Recorded robot episodes:
----

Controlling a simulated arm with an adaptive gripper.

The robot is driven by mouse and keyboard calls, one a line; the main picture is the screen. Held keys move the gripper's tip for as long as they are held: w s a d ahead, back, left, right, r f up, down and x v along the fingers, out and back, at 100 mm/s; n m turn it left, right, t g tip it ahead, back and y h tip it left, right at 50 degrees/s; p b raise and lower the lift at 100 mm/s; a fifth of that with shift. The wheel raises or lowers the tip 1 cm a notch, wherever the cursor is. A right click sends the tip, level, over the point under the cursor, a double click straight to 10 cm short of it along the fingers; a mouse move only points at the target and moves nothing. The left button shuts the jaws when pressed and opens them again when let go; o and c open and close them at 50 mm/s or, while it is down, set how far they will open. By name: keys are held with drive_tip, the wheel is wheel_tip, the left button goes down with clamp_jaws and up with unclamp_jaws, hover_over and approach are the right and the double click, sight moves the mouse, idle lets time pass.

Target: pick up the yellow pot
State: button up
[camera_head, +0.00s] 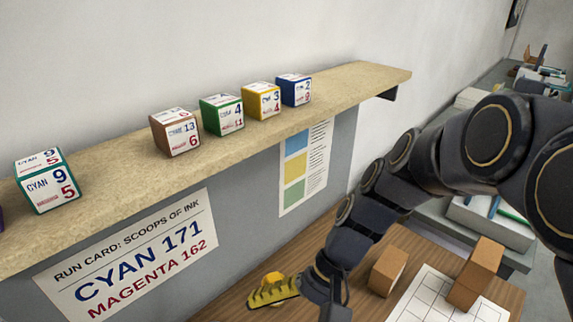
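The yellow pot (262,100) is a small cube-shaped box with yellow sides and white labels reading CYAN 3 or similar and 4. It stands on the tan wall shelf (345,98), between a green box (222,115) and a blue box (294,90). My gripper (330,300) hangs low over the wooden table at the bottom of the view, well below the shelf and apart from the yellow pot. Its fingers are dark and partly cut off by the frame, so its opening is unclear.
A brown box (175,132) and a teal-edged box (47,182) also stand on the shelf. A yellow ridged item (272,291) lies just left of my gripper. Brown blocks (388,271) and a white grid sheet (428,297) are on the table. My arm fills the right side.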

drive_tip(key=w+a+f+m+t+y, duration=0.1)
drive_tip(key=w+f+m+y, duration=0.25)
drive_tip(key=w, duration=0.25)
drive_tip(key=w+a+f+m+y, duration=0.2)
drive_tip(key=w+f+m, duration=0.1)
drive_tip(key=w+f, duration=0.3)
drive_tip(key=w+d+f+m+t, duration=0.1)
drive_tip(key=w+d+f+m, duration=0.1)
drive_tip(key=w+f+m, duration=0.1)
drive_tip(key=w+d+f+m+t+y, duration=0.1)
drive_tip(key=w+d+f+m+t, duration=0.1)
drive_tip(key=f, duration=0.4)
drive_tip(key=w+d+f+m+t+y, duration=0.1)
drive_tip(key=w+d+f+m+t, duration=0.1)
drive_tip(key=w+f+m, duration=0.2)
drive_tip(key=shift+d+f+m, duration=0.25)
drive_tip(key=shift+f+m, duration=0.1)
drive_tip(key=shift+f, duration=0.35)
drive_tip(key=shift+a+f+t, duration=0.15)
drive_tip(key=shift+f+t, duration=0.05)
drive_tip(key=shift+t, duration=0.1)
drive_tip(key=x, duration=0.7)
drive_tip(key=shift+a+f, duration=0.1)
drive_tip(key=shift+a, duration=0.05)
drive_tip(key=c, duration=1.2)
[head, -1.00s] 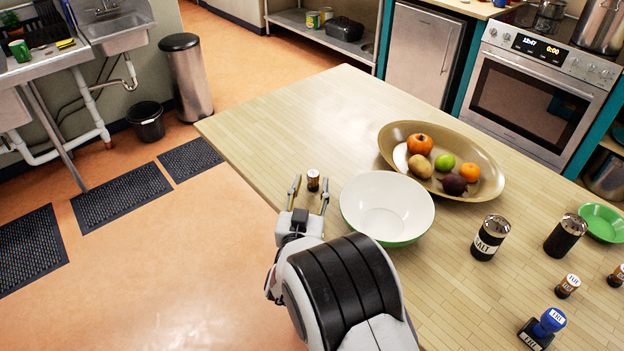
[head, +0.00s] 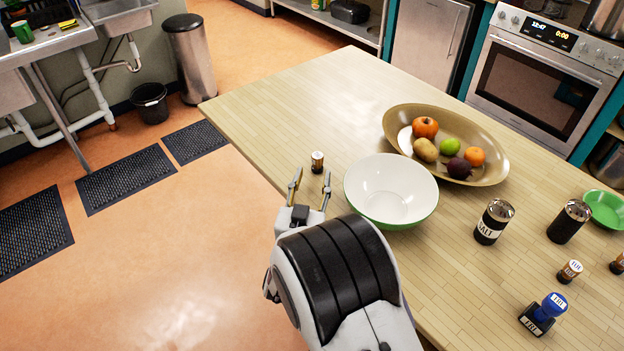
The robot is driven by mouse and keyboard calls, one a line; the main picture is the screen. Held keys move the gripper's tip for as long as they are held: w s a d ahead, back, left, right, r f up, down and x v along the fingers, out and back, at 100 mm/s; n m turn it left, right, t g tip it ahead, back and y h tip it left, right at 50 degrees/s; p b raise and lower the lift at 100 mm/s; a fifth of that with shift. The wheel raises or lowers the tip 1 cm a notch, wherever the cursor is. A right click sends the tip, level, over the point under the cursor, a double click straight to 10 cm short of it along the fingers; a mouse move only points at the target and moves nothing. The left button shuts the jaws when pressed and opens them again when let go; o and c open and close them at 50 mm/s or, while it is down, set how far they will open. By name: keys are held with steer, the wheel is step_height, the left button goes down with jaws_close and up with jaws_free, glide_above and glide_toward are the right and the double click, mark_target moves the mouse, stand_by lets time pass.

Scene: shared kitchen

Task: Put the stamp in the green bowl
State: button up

----

> [WORK TO DO]
Select every line in the material above where the string "opens" occurs, and copy it.

> [COMPLETE RESPONSE]
The robot is driven by mouse and keyboard calls, one a line; the main picture is the screen. Held keys move the gripper's tip for as long as they are held: w s a d ahead, back, left, right, r f up, down and x v along the fingers, out and back, at 100 mm/s; n m turn it left, right, t g tip it ahead, back and y h tip it left, right at 50 degrees/s; p b raise and lower the lift at 100 mm/s; a fifth of that with shift. The wheel raises or lowers the tip 1 cm a notch, wherever the cursor is. A right click sends the tip, level, over the point under the cursor, a double click straight to 10 cm short of it along the fingers; a mouse move only points at the target and moves nothing. The left button shuts the jaws when pressed and opens them again when let go; o and c open and close them at 50 mm/s or, while it is down, set how far they will open. By name: keys are held with drive_tip, the wheel is wheel_tip, the left button goes down with clamp_jaws and up with unclamp_jaws, hover_over and approach are the right and the double click, sight moves the mouse, idle lets time pass.
The robot is driven by mouse and keyboard calls, one a line; the main picture is the screen. Held keys move the gripper's tip for as long as they are held: w s a d ahead, back, left, right, r f up, down and x v along the fingers, out and back, at 100 mm/s; n m turn it left, right, t g tip it ahead, back and y h tip it left, right at 50 degrees/s; p b raise and lower the lift at 100 mm/s; a fifth of that with shift. The wheel raises or lowers the tip 1 cm a notch, wherever the cursor is. A right click sends the tip, level, over the point under the cursor, a double click straight to 10 cm short of it along the fingers; a mouse move only points at the target and moves nothing. The left button shuts the jaws when pressed and opens them again when let go; o and c open and close them at 50 mm/s or, while it is down, set how far they will open. By name: keys are held with steer, the wheel is step_height, the left button goes down with jaws_close and up with jaws_free, glide_above and glide_toward are the right and the double click, mark_target moves the mouse, stand_by lets time pass.

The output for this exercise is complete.